Exercise requirements
Pull out every line containing the string "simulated".

Listed records
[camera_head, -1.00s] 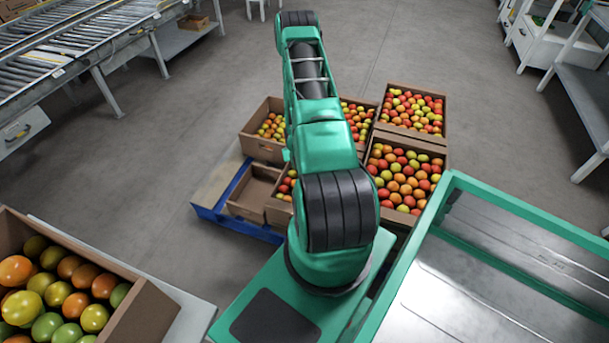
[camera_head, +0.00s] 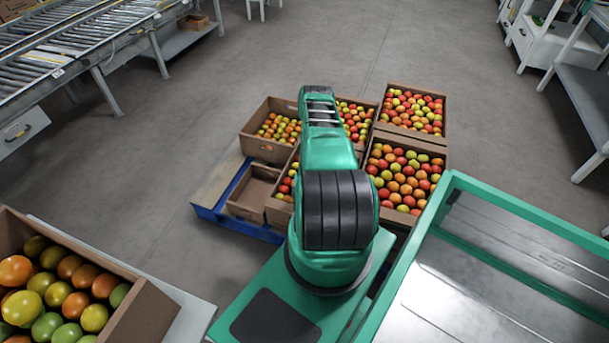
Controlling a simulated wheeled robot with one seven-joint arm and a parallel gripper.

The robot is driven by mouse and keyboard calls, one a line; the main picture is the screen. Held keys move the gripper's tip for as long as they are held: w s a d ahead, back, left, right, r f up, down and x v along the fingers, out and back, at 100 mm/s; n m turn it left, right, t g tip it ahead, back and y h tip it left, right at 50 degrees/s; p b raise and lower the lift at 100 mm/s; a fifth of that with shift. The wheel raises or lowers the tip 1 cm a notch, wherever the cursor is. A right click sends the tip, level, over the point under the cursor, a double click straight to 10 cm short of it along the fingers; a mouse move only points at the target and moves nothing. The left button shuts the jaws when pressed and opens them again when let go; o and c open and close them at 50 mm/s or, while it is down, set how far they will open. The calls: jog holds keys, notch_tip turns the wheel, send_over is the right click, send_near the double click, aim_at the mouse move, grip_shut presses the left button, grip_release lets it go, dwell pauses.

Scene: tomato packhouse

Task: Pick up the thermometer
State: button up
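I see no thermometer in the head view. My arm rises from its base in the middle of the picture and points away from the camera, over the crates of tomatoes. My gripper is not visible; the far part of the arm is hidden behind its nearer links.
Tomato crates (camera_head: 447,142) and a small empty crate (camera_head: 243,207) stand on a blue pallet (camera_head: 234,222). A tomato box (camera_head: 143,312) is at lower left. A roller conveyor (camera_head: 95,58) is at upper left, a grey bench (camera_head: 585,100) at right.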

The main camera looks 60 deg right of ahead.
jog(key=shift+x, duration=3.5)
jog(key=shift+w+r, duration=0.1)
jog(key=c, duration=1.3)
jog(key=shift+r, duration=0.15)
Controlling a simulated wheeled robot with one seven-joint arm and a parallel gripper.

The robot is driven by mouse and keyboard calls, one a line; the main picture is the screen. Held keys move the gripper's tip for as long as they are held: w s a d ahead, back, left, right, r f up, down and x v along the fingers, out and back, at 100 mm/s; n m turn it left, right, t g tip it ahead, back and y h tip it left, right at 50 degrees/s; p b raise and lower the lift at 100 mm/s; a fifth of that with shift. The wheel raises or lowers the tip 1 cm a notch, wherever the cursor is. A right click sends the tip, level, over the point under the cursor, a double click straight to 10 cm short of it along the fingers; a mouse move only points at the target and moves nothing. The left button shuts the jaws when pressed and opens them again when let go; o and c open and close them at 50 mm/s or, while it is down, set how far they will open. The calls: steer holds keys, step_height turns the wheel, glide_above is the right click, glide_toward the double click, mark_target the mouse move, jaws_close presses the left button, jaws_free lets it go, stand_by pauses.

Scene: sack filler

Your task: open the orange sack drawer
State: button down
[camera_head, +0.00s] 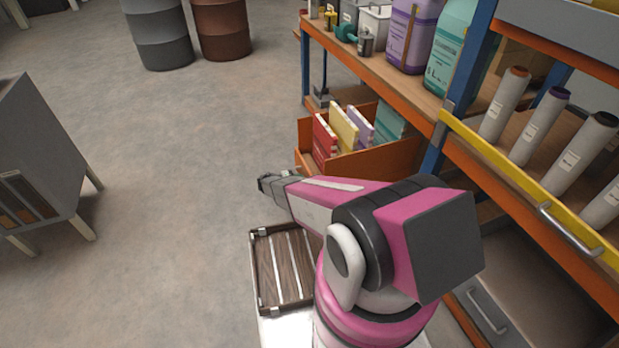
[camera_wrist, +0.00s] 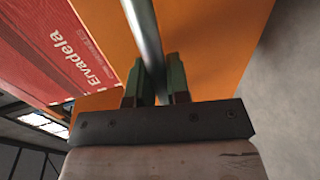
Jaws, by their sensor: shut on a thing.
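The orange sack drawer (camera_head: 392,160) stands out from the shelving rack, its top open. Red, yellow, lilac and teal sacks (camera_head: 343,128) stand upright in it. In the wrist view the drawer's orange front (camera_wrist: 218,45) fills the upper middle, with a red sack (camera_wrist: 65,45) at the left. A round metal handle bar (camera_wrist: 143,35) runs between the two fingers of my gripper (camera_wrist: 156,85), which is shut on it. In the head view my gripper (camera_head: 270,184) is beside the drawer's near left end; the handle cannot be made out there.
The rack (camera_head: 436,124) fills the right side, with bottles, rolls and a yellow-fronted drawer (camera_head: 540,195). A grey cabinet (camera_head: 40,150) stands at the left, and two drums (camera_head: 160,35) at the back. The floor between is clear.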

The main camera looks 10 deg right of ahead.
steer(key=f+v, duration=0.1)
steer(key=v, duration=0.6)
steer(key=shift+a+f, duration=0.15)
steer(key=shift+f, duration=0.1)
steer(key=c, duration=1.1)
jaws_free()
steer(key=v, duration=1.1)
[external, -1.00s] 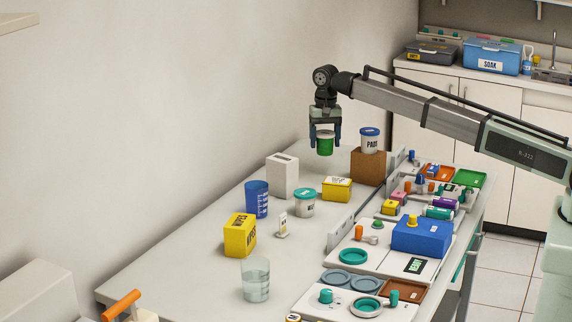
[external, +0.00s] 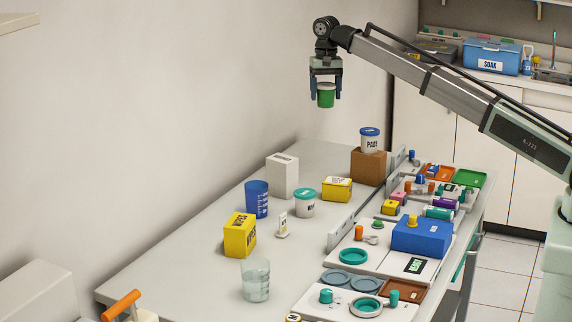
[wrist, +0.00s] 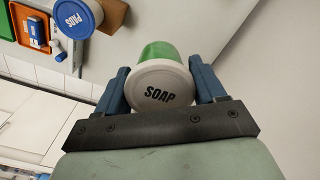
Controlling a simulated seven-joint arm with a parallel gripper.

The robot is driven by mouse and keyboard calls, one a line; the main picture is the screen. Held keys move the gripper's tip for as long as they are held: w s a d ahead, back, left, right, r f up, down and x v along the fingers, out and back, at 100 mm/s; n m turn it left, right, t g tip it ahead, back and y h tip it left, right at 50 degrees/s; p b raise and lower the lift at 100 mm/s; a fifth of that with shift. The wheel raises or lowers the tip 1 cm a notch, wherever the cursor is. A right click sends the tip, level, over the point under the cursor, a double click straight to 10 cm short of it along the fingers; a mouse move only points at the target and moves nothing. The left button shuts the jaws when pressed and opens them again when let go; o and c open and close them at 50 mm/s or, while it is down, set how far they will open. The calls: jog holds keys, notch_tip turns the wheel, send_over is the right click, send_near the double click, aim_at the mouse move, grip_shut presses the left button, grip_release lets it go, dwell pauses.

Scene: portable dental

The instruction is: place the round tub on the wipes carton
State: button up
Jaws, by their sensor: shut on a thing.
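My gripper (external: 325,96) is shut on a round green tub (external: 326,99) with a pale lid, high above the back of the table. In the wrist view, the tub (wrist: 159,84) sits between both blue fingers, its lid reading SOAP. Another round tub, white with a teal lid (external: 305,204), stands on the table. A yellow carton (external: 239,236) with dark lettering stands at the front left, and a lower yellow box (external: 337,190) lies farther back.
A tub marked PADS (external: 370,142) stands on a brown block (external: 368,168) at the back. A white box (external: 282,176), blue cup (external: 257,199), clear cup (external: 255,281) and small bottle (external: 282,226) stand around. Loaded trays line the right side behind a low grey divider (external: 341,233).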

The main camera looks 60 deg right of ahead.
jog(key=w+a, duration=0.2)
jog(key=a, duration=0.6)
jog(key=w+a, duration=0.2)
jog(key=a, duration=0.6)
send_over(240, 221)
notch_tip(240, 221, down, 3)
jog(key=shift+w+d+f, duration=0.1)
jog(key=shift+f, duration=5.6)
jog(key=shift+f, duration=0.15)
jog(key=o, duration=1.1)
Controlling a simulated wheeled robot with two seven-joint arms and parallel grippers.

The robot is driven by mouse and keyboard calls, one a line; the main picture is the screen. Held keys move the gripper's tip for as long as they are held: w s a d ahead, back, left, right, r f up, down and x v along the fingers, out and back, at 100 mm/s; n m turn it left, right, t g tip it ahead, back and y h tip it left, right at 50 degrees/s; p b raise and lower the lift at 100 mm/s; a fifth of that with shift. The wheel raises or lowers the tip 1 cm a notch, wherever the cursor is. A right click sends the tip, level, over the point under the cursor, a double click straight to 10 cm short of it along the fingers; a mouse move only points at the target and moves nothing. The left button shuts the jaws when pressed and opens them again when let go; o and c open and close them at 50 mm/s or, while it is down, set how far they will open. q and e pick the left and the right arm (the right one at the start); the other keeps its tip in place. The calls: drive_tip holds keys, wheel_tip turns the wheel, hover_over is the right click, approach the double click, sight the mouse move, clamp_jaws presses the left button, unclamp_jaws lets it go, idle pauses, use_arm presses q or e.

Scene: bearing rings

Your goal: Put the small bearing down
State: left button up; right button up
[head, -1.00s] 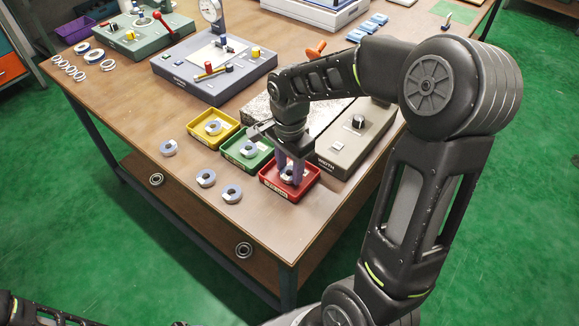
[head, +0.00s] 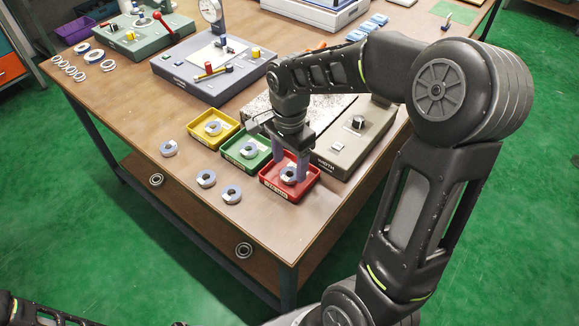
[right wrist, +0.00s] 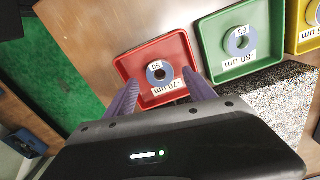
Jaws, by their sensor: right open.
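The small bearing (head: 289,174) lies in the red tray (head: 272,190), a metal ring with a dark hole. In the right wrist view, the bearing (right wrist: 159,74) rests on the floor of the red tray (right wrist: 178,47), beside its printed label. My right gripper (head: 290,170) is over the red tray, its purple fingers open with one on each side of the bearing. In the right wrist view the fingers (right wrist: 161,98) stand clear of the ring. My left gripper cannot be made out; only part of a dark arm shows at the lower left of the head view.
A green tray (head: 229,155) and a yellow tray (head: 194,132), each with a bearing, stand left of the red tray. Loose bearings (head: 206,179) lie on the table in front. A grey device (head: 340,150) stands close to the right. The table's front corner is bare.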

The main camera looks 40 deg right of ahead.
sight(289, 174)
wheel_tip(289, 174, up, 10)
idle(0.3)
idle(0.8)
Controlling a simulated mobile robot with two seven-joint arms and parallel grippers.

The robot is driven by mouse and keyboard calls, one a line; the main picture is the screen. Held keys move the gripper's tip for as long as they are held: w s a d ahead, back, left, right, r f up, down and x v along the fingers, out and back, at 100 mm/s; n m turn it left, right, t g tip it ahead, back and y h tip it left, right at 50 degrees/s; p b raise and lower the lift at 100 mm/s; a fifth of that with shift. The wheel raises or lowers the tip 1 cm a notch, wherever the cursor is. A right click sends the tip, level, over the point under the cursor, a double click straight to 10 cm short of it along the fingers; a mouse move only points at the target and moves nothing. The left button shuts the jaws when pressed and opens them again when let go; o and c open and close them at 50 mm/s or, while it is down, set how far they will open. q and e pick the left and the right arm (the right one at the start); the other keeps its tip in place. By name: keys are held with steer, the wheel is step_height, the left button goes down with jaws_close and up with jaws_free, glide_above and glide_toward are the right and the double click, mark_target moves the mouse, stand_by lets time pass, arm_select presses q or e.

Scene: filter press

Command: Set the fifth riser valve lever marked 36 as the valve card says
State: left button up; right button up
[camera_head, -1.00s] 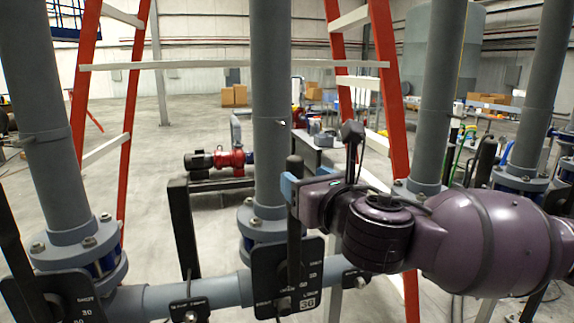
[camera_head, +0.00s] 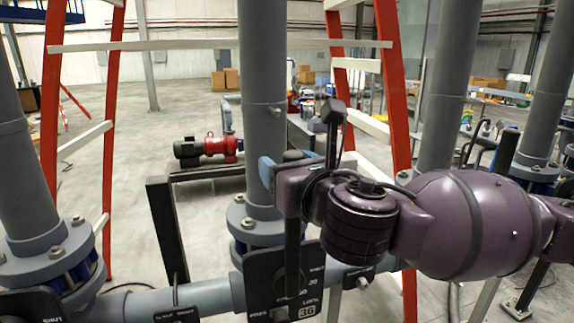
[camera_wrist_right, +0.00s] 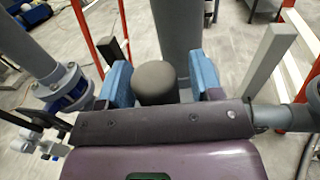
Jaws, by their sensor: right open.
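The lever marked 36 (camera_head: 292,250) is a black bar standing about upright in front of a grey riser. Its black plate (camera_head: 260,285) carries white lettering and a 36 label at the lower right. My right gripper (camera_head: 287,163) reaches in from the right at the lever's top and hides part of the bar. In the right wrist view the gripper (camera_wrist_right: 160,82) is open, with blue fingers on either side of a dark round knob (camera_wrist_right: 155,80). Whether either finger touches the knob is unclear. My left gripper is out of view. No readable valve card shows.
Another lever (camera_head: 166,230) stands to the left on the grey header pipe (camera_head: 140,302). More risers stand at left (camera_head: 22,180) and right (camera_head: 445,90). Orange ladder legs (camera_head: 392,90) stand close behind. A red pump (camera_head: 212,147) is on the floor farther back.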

The solution
Controlling a simulated wheeled robot with one seven-joint arm and a parallel gripper.
Controlling a simulated wheeled robot with one seven-joint arm and a parallel gripper.
Controlling a simulated seven-joint arm with a parallel gripper.
Controlling a simulated wheeled robot with two seven-joint arms and parallel grippers.
Controlling a simulated mobile robot with two seven-joint arms and parallel grippers.

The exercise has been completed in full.